The previously unreleased “Mansolidgone” studio demo shows the way to the “A Man Inside My Mouth” demo, which leads directly to the version released on the b-side of “Close to Me”. The most interesting selection is the previously unreleased “Lime Time” studio demo. It is obviously a forerunner of “Inbetween Days”, but also gives a glimpse into the lyrical development of a Cure song as it contains snippets of future “Six Different Ways” lines as well. Another treat is the four-and-a-half minute studio demo of the greatest b-side ever released: “A Few Hours After This…” Here, the finished version’s sweeping orchestration is replaced with a guitar-based swirl. And just as interesting is the replacement of the final lyrics with the bulk of what would become “Screw”. Live bootlegs of “The Baby Screams”, “The Blood”, and “Sinking” round out The Head on the Door‘s rarities disc.


The Cure — Inbetween Days

The Commercial Trip

Make no mistake, the Cure is Smith’s personal vehicle. But coming off the breakthrough success of The Head on the Door, he had one of the best lineups the Cure had seen. In early 1986, he decided to open the door to the other band members, asking them to actively contribute to the next album. Smith played some of the home demos he had put together as a means of stimulating the others. After the summer of touring and promotions, the band regrouped in the south of France to begin work on the Cure’s next album, tentatively titled One Million Virgins.

Everyone came together with their offerings — around 40 demos between them — to sift through the songs, and Smith had an opportunity to begin composing lyrics. It soon became apparent, as Smith mentions in the reissue’s liner notes, that “trying to squeeze stuff onto a single 45 minute record would have resulted in a release that was either too ‘poppy’ or too ‘atmospheric’ — neither of which would have been quite right.” And that is the downfall of not just the rechristened Kiss Me Kiss Me Kiss Me, but of most double albums: The all-inclusive “compromise” often results in a bloated, schizophrenic affair.

With Kiss Me Kiss Me Kiss Me, the Cure put forth an album that truly is of two minds.
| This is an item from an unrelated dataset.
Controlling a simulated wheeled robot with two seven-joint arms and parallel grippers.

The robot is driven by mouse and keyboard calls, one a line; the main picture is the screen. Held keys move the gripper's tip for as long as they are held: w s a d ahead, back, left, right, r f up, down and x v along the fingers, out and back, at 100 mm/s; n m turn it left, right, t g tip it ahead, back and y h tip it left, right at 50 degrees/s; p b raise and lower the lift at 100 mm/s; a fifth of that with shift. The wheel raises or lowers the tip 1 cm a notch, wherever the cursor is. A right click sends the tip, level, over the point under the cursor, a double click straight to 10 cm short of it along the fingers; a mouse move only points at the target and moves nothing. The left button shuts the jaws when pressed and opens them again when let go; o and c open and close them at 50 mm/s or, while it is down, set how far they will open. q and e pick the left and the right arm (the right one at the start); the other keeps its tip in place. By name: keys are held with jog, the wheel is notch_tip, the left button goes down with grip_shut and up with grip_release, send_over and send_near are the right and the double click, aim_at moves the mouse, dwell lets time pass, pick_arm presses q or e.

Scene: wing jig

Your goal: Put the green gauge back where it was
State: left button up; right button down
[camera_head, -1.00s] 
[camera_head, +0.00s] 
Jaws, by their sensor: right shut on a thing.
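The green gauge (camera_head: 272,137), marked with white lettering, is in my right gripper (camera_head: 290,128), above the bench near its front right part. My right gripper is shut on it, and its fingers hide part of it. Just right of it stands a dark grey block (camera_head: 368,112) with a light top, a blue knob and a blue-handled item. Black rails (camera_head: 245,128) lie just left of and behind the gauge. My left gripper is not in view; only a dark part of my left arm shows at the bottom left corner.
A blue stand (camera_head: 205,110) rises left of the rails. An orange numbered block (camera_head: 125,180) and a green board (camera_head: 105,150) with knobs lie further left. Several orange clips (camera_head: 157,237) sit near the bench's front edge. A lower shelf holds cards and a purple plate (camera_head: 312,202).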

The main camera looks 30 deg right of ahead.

It builds off the pop brilliance of The Head on the Door with both singles and deep album cuts, but it also submerges the listener in the ominous, enveloping moodiness of tracks that recollect the early Cure fashion of Seventeen Seconds, Faith, and Pornography.

The nervous guitar work of “Why Can’t I Be You” plays perfectly against the horns as the song bounces along with Smith’s histrionic vocals, never letting up until it hits its brick wall ending, completely out of breath. The album’s crown jewel, “Just Like Heaven”, takes the three minute pop formula to dizzying heights with its propulsive drums and ringing guitar work. Songs like the soft and sweet “Catch” and the funky “Hot Hot Hot!!!” find the Cure stretching out of their comfort zone with success. Turning again to literature, “How Beautiful You Are…” takes its root in a Baudelaire short story.
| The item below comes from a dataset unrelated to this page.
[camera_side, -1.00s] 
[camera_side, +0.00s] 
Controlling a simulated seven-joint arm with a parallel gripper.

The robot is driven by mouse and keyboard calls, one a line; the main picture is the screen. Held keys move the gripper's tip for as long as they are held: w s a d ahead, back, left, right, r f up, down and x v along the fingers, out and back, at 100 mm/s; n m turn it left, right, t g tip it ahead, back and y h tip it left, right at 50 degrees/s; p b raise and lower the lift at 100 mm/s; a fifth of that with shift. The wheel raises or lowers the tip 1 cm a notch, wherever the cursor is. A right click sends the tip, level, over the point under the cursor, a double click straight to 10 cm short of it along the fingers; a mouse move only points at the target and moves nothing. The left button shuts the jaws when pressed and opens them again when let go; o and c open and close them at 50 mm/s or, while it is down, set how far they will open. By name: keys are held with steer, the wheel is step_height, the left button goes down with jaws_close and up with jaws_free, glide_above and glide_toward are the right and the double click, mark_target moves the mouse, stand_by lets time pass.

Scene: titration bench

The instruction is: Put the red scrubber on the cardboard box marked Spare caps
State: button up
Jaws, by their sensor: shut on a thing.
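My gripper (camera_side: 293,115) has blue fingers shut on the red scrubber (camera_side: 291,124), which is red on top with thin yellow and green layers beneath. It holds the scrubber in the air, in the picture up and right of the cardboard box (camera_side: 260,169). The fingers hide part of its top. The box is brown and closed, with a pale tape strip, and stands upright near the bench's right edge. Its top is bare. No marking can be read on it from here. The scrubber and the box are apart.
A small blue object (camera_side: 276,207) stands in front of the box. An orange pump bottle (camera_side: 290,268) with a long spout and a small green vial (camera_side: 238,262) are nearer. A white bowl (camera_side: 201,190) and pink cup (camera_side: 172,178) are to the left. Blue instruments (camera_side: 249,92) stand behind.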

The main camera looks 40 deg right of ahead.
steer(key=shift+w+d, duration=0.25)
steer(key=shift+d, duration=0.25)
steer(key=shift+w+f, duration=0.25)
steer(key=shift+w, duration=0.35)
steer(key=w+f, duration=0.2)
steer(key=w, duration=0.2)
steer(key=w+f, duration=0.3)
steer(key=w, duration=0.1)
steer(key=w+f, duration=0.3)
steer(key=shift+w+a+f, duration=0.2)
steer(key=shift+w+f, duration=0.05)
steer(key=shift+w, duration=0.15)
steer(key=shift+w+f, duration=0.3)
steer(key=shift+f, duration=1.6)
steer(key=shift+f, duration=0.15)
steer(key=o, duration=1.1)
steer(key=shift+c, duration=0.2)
The Cure — Just Like Heaven

Kiss Me Kiss Me Kiss Me‘s other personality forces one to acknowledge Smith and company are really a genre unto themselves. New fans brought to the album by the singles were no doubt shocked by the six-minute descent into lusty hell of the album-opener, “The Kiss”:

Kiss me kiss me kiss me
Your tongue is like poison
So swollen it fills up my mouth

Love me love me love me
You nail me to the floor
And push my guts all inside out

Get it out get it out get it out
Get your fucking voice
Out of my head…

I never wanted this
I never wanted any of this
I wish you were dead

The Middle Eastern influences that peppered Cure albums since the early ’80s appear again here with “If Only Tonight We Could Sleep”. The scratchy guitars and Gallup’s understated bass churn around Smith’s yearning sexuality on “All I Want”.

While Kiss Me Kiss Me Kiss Me sprawls, it does inform the concise, focused — yet expansive — sounds that would follow two years later. Where this album separates the atmospheric from the pop track-by-track, Disintegration would marry them not just on a single album, but within single songs.

The reissue does include the surf guitar-meets-horns “Hey You!”, which was excised from the original release because of space. Slight and somewhat mindless, it’s still nice to have the original album’s contents and running order restored. Kiss Me Kiss Me Kiss Me‘s disc two, on the other hand, is by far the weakest of the reissues. Rarities (1986-1987) contains every track found on the proper album in an alternate form of some kind — be it home demo, studio demo, alternate studio demo, or live bootleg — many of them instrumental only. They don’t offer a window into Smith’s mental state like those included with The Top, nor do they enlighten like The Head on the Door selections.

Just a few short years ago, Smith meticulously compiled the Join the Dots box set, a proper b-sides and rarities compendium. There, Cure fans can find many of the oddities found on the Rarities discs fully remastered. On these releases, however, the less-refined versions and their proper album counterparts show a clear progression from one to the next. Where the demos give insight into the evolution of the album they accompany, the albums themselves provide signposts for each successive release. Sonically, the movement from one album to the next and beyond is readily available. And when taking The Top, The Head on the Door, and Kiss Me Kiss Me Kiss Me together with the intervening years wiped clean, they form a clear roadmap for the Cure’s eventual commercial success. The best was yet to come.